The deformation behavior and strain rate sensitivity of ultra-fine grained CoNiFeCrMn high-entropy alloys at temperatures ranging from 77 K to 573 K

In this study, CoCrFeMnNi (Cantor alloy) high-entropy alloy (HEA) with ultra-fine grained (UFG) structure were prepared using cryogenic (liquid nitrogen, 77 K) rolling followed by short time annealing. The deformation behavior and strain rate sensitivity (SRS) of processed material were investigated by tensile test at temperatures ranging from 77 K to 573 K. It was found that the critical twinning stress of the UFG alloy decreased at 77 K, which was attributed to the decrease of stacking fault energy with the temperature. In addition, the UFG alloy exhibited plastic instability and was prominently strengthened with increasing testing temperature from 293 K to 473 K, which was related to obviously grain boundaries relaxation in HEAs.
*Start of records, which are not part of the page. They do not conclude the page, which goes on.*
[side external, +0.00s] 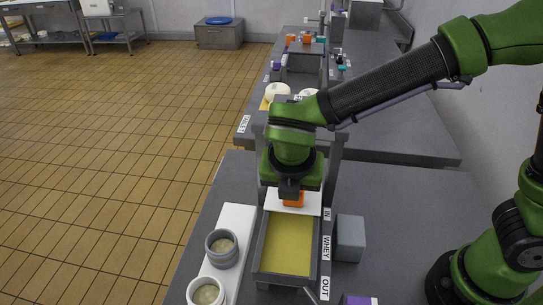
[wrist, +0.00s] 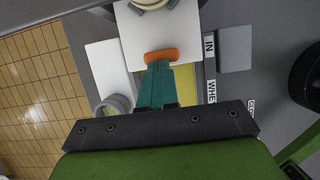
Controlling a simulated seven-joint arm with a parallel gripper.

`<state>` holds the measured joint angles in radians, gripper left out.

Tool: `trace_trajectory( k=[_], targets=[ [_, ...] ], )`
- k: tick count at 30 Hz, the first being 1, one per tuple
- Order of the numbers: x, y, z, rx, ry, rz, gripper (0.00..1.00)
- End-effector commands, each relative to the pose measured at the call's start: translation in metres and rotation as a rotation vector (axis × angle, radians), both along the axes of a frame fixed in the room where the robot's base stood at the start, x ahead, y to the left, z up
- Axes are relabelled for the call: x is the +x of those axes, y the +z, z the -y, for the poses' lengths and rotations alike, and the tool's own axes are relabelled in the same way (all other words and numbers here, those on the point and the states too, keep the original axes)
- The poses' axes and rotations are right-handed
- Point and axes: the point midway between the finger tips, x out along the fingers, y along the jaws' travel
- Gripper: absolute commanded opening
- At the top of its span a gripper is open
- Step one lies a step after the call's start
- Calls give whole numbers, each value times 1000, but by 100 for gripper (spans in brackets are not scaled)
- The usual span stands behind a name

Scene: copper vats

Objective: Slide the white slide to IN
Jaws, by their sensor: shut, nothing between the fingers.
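The white slide (side external: 312,204) is a flat white plate with an orange handle (side external: 293,201). It lies across the far end of the vat (side external: 288,245), beside the IN label (side external: 327,214). In the wrist view the white slide (wrist: 133,36) lies beyond my fingers, with its orange handle (wrist: 161,56) at their tips. My gripper (side external: 291,189) is shut and empty, pointing down at the handle. In the wrist view its teal fingers (wrist: 158,68) overlap the handle's near edge; I cannot tell whether they touch it. My wrist hides the slide's far part in the side view.
WHEY (side external: 326,247) and OUT (side external: 325,290) labels run along the vat's right side. Yellow content shows in the uncovered near part. Two round pots (side external: 222,246) (side external: 207,292) stand on a white strip at left. A grey block (side external: 350,238) stands at right.

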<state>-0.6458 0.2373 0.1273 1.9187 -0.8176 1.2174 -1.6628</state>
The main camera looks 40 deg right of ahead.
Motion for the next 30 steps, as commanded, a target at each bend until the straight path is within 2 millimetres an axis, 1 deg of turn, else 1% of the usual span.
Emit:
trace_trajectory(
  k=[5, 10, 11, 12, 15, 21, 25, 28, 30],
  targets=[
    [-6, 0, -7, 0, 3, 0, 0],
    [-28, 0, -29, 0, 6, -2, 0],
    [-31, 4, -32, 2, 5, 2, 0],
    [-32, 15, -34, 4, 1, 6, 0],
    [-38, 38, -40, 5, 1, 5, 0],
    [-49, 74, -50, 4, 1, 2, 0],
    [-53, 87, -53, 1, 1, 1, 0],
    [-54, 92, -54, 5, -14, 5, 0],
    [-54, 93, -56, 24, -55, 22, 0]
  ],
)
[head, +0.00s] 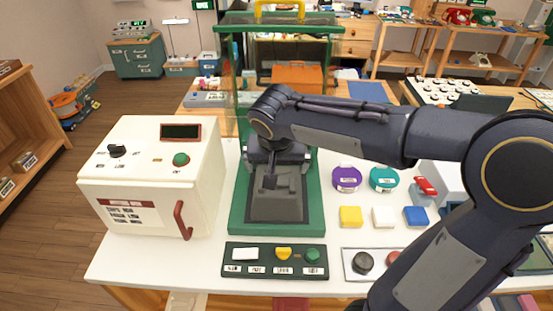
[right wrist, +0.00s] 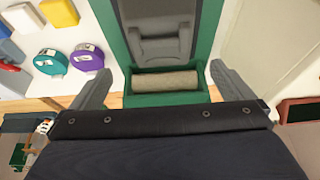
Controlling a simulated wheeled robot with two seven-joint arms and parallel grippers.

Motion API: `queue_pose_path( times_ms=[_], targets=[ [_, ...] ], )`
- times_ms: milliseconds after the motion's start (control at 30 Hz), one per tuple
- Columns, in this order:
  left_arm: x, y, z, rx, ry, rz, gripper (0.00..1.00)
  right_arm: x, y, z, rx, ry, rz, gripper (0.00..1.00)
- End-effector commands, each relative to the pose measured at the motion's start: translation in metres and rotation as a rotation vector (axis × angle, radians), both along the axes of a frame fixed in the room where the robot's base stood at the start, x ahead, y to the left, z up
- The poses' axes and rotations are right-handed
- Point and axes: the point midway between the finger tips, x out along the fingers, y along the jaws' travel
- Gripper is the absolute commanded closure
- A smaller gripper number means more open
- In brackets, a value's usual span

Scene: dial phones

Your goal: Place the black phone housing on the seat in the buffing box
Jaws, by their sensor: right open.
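The buffing box (head: 236,215) is a tall green frame with a green base in the middle of the white table. Inside its base is a dark grey shaped piece (head: 280,208), also in the right wrist view (right wrist: 165,30); I cannot tell whether it is the seat alone or the black phone housing on it. A tan roller (right wrist: 165,82) lies across the box behind it. My right gripper (head: 272,176) reaches into the box above the grey piece, fingers spread and empty in the right wrist view (right wrist: 160,88). My left gripper is out of view.
A white oven-like box (head: 135,185) with a red handle stands left. A button panel (head: 274,262) lies in front. Purple (head: 347,178) and teal (head: 384,179) round tins and coloured blocks (head: 351,216) lie right.

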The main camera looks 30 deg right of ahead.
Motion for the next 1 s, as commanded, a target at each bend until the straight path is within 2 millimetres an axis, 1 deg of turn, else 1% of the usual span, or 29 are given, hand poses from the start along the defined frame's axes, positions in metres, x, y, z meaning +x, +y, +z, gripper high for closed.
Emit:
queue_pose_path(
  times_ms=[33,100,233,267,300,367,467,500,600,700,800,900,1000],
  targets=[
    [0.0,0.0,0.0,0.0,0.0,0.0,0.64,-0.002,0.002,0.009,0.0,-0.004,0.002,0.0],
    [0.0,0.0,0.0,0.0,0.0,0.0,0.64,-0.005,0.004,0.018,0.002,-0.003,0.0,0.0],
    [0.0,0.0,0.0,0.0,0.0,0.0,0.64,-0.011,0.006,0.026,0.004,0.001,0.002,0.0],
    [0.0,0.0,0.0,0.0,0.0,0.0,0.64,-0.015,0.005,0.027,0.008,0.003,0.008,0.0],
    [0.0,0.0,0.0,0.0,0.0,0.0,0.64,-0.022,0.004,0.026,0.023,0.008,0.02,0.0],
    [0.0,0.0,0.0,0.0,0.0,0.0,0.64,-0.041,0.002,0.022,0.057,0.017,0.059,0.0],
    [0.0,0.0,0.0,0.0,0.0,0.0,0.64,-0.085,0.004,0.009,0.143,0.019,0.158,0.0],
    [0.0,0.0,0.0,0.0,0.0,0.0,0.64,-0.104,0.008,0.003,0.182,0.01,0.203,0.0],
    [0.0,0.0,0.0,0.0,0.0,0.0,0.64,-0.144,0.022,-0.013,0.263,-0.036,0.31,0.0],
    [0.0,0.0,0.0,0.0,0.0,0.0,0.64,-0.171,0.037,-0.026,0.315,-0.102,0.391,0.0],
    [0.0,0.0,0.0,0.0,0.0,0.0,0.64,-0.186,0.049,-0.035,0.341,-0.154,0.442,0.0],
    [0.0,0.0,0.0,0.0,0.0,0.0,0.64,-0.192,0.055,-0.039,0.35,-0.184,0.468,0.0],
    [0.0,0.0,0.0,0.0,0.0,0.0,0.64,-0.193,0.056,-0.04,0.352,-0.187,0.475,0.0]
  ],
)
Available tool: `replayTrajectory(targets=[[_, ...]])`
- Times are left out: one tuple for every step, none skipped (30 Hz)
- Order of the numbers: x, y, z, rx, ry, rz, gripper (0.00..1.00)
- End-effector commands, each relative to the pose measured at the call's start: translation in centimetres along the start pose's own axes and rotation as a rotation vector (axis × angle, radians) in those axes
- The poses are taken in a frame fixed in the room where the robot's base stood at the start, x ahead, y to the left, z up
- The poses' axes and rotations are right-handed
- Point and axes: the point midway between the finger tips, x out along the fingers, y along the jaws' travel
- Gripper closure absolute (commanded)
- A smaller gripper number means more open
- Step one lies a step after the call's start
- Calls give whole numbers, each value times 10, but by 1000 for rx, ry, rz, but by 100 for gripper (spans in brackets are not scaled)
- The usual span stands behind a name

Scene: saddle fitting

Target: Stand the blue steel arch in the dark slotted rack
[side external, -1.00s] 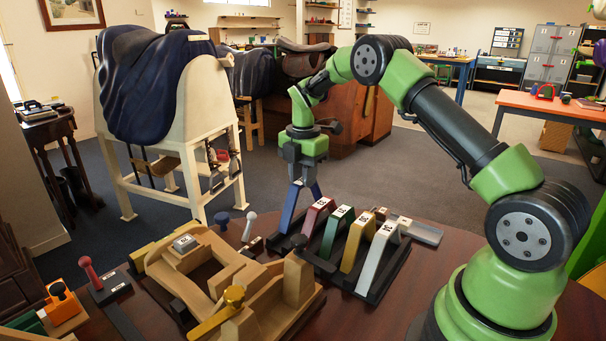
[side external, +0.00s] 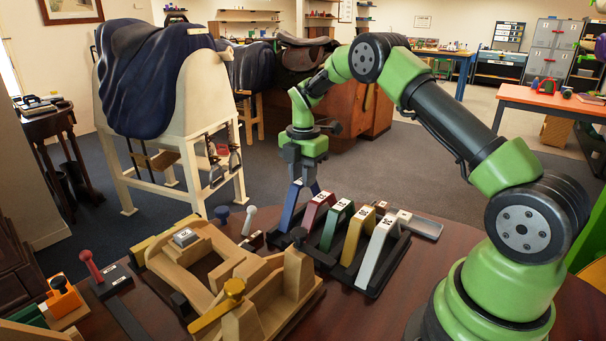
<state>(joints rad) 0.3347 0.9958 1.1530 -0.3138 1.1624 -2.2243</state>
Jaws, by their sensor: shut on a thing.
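The blue steel arch (side external: 290,209) is held upright below my gripper (side external: 299,181), which is shut on its top. It is at the left end of the dark slotted rack (side external: 396,260), beside the red arch (side external: 315,211). The foot of the blue arch is close to the rack's left end. I cannot tell whether it is seated in a slot or just above it. The jaws cover part of the arch's top.
Red, green (side external: 334,226), yellow (side external: 356,240) and silver (side external: 381,250) arches stand in the rack. A wooden fixture (side external: 205,265) with a yellow knob is close on the left. A grey flat piece (side external: 424,228) lies behind the rack.

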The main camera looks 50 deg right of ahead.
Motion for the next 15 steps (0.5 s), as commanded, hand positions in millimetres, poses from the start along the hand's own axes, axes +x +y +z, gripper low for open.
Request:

The strain rate jump test revealed that the SRS change of UFG specimen with the decrease of grain size was inversely proportional to the associated strength enhancement, and exhibited a stronger temperature dependence than that of CG specimens especially from 293 K to 473 K. The stronger temperature dependence of SRS of UFG Cantor alloys was due to the increased grain boundary relaxation, which was a thermal activation process and depended on strain rate and temperature.